[Robot control records]
------------------------

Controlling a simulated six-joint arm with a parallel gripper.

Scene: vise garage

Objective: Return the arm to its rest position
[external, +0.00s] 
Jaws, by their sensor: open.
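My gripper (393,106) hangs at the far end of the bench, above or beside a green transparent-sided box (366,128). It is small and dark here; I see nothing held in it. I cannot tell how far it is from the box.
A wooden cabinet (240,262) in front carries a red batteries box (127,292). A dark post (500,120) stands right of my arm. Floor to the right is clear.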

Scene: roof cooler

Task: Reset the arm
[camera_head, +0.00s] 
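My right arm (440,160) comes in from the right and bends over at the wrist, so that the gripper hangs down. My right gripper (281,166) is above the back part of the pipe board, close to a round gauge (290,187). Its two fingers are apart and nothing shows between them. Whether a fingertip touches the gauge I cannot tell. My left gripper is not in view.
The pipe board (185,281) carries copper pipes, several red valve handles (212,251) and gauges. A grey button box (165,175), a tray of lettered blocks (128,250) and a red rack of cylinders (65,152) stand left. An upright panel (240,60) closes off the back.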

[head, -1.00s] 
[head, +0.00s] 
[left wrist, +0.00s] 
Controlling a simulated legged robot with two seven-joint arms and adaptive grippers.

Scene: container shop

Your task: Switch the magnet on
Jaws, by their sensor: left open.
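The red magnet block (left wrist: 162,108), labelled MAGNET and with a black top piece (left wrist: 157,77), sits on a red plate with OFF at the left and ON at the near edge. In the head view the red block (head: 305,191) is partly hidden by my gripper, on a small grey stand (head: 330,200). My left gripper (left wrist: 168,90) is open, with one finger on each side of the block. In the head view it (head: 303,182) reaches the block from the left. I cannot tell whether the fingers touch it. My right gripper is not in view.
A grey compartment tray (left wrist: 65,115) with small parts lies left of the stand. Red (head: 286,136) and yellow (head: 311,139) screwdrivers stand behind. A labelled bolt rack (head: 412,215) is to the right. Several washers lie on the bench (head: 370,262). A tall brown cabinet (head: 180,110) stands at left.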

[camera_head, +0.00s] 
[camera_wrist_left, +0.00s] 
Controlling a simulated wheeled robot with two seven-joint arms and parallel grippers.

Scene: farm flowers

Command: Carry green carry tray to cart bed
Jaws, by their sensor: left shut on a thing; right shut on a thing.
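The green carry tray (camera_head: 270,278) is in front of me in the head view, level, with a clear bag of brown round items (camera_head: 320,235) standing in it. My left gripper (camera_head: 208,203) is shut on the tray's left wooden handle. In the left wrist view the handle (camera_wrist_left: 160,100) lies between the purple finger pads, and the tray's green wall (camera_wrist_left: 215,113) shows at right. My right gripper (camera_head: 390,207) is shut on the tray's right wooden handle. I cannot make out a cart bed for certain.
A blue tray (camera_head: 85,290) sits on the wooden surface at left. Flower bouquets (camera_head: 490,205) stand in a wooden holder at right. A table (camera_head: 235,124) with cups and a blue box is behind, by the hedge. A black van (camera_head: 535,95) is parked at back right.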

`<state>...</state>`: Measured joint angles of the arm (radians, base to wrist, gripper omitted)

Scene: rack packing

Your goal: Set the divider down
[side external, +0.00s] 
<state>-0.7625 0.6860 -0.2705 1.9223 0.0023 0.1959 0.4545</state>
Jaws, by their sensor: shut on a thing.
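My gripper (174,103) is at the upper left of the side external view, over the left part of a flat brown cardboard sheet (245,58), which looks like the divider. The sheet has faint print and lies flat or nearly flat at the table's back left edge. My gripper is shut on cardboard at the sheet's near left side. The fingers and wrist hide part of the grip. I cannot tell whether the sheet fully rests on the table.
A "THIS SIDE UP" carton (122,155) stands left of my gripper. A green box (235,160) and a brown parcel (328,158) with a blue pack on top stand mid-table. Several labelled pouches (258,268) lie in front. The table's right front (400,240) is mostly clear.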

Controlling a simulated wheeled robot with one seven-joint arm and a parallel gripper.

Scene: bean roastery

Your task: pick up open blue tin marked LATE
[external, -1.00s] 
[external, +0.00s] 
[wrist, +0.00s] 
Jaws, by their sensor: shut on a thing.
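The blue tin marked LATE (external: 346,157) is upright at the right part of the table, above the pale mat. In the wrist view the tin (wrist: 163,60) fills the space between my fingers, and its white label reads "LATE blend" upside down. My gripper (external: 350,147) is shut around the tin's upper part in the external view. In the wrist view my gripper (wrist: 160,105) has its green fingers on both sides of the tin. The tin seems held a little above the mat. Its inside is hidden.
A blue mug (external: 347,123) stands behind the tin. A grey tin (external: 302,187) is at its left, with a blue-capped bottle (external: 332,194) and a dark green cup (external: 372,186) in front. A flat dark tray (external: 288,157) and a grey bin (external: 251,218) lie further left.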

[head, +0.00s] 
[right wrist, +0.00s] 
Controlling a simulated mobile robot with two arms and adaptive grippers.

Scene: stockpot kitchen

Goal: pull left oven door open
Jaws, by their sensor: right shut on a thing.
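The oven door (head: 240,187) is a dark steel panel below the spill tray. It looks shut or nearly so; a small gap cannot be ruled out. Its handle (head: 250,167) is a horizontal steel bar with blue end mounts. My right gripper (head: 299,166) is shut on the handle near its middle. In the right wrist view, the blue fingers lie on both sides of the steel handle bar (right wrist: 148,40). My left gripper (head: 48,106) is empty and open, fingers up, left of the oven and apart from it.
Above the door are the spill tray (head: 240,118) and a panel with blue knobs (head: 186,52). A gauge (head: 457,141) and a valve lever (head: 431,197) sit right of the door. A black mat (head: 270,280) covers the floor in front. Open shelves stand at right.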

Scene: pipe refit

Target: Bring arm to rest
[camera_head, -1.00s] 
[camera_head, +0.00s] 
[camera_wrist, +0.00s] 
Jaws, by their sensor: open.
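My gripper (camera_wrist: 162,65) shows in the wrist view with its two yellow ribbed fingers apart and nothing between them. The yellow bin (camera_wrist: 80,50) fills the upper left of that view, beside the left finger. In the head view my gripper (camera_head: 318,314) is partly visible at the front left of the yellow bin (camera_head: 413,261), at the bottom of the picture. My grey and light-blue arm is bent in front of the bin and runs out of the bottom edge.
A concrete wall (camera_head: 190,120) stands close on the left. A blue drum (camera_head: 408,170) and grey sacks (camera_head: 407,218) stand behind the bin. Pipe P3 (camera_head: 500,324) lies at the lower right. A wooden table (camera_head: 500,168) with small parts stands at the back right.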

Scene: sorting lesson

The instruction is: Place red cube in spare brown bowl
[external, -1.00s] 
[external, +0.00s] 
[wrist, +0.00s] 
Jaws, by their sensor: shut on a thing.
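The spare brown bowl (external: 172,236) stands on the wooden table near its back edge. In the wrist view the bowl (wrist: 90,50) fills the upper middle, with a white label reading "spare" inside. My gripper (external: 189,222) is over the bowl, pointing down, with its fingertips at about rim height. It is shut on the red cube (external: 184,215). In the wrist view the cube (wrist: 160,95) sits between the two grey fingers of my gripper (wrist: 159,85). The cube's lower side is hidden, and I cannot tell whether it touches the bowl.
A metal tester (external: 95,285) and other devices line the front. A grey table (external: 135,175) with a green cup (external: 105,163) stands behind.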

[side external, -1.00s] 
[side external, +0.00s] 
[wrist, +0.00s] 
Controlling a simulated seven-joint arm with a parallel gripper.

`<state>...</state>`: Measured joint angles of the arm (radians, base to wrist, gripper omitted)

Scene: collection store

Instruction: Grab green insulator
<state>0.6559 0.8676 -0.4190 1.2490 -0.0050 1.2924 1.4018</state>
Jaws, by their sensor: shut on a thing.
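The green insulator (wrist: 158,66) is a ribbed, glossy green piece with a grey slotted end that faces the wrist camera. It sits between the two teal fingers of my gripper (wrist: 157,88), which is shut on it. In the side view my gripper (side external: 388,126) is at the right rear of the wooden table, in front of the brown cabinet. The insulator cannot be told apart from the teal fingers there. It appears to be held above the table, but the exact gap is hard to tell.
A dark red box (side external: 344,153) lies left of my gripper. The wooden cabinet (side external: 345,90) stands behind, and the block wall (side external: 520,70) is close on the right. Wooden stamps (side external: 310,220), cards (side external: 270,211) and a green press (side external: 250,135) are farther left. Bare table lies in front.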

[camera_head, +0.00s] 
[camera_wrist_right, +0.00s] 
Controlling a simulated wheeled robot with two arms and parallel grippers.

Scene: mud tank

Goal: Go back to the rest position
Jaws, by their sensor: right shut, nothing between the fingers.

------------------------

_INSTRUCTION:_
State how many lines include the string "Scene", and nothing more.

_ANSWER IN FULL:_
11